Attendance at all training involving high-liability activities and skill development should be mandatory for all command officers.  Ideally, at least one command officer will be present and participate in every class for a significant portion of the training during the multiple iterations required to cover an entire agency.  In this manner, the command staff officer better knows his or her officers, and, more importantly, his officers know their commander.  Each is more familiar and less foreign to the other.

While this action alone will never create a “beloved” leader, that shouldn’t be the goal of any administrator.  A leader, because of the position, is not necessarily popular, due to making the unpopular decisions that all commanders must make from time to time.  But he is more highly respected because he takes the time to show his officers that they and their training matter—and he understands that rank does not have privileges.  Instead, with rank comes a greater responsibility to the officers he or she serves.

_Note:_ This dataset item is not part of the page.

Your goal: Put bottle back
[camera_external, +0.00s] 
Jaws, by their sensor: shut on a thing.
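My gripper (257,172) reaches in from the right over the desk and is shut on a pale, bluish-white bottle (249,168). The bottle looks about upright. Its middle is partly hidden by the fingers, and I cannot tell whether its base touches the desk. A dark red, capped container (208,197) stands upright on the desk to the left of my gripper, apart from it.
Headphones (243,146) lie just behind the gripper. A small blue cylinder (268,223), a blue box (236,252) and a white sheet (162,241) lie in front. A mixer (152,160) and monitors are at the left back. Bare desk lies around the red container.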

Changing requirements for, or segregating command staff during training is a corruption of power and privilege.  If command personnel are police officers with police powers, they are legally required to be trained, and should attend the same training their officers do.  Yes, they are extremely busy.  But a vital part of their job is maintaining their job skills and demonstrating leadership.  If a commander is embarrassed by his or her scores, then practice should be undertaken in order to meet standards.  If you are older and the miles of life prevent you from participating in the physical training, then be an interested observer and participate where you can--show a willingness to train and learn, and share your experience. 

It is a question of leadership.  If you are a command officer, be the leader you wanted when you were an officer.  Take those responsibilities seriously enough to maintain your skills and currency with what your officers are being taught.  This is a simple step that will pay huge dividends.